# START OF INFORMATION SUPPLIED

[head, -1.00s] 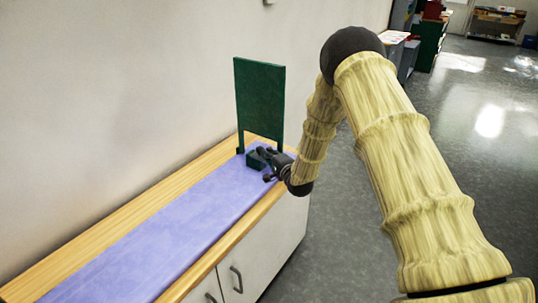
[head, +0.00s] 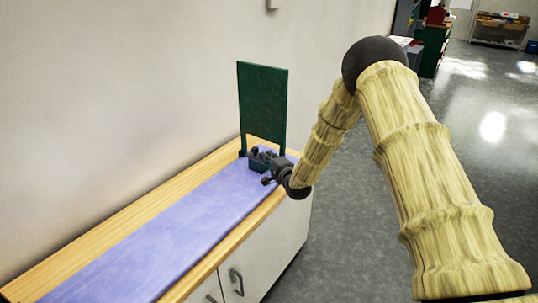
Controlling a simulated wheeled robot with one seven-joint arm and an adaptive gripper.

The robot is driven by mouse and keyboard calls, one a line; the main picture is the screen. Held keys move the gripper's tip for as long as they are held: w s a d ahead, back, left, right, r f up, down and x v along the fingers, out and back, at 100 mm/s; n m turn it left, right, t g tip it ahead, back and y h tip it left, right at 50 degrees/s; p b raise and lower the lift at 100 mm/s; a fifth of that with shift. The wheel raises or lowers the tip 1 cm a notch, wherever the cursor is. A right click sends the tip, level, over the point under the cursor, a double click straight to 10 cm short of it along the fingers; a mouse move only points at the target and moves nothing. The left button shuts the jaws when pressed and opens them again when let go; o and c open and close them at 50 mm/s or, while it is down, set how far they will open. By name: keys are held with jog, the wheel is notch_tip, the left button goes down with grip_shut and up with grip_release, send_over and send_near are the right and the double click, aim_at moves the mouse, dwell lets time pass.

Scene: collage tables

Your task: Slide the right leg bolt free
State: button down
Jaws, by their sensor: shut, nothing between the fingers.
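A dark green upright panel (head: 262,103) stands on two legs at the far end of the counter. Its left leg (head: 243,146) shows beside a low dark green block (head: 258,165) at its foot. My gripper (head: 262,158) is at the block, in front of the panel's lower edge, and is shut with nothing held. The right leg's lower part is largely behind the gripper, and I cannot make out its bolt. Whether the fingers touch the block is too small to tell.
A purple runner (head: 170,240) covers the wooden counter (head: 110,220), and its near length is clear. A wall (head: 110,90) runs close along the left. White cabinet doors with handles (head: 236,281) are below. Open floor (head: 440,150) lies to the right.

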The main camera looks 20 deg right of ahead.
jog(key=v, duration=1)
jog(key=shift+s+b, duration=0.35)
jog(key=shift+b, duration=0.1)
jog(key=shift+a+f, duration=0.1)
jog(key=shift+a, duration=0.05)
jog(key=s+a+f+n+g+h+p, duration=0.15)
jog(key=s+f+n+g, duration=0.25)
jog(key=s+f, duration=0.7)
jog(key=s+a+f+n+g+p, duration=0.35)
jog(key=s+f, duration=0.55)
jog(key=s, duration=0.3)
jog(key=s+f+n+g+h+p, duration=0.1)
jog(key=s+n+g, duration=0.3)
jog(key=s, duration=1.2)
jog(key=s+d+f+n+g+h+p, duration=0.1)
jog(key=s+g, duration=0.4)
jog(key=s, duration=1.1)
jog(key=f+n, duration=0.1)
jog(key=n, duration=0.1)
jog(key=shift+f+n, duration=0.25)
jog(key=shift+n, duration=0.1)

# END OF INFORMATION SUPPLIED

Write out each line of the listing above, exactly, from its first line to the line holding "Controlling a simulated", inclusive. Skip the pictures.

[head, -1.00s] 
[head, +0.00s] 
Controlling a simulated wheeled robot with one seven-joint arm and an adaptive gripper.

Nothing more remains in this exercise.